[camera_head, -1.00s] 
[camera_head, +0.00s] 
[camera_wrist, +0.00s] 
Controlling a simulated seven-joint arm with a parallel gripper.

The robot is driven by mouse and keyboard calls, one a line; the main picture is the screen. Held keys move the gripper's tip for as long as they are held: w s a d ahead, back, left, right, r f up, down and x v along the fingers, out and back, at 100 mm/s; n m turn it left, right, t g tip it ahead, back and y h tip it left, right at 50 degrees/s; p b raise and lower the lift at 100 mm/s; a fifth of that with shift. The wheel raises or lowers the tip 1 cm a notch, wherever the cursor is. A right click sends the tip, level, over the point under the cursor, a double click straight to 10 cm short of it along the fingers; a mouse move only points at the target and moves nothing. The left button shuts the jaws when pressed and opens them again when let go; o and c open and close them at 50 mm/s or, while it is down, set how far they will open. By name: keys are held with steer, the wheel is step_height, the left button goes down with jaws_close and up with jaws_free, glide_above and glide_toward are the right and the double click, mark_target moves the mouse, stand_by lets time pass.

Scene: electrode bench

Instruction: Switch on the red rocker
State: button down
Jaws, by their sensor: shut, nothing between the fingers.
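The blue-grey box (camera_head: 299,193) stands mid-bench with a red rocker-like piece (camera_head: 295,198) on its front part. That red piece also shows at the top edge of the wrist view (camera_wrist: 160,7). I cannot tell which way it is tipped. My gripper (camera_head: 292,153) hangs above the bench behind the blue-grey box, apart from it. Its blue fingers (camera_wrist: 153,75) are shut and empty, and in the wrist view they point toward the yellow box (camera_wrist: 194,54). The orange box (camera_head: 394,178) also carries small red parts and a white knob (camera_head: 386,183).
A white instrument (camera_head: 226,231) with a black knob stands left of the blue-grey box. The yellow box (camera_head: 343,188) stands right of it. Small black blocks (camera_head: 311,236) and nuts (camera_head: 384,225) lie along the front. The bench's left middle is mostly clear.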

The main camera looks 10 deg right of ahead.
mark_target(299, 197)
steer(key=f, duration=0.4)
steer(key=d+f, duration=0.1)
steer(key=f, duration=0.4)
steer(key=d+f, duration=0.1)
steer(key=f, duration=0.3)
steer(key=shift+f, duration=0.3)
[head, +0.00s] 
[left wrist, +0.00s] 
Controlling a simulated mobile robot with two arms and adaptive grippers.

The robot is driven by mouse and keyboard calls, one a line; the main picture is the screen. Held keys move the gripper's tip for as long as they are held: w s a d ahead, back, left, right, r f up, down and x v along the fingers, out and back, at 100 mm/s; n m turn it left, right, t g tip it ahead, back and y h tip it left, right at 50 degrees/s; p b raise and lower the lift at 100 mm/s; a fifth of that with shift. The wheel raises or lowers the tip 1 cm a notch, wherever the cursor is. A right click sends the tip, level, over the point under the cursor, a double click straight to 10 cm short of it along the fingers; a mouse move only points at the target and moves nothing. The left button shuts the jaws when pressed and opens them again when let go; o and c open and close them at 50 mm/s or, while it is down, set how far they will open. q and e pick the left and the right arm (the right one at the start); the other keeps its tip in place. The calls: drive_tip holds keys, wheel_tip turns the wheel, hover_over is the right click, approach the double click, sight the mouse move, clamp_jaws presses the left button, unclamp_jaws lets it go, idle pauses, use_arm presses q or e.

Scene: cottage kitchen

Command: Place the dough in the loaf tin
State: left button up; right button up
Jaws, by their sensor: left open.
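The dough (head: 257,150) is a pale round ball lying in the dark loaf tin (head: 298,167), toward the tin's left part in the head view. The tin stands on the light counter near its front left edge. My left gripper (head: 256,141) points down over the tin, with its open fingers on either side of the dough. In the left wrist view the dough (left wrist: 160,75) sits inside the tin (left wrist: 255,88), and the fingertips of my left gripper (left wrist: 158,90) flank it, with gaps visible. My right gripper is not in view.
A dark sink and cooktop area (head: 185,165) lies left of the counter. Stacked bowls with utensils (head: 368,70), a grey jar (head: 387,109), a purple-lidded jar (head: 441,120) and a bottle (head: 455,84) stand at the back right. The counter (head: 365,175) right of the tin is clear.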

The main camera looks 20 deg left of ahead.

====

Say how many lines of the data include the word "Controlling". Nothing other than the number should be given.

◆ Exercise output: 2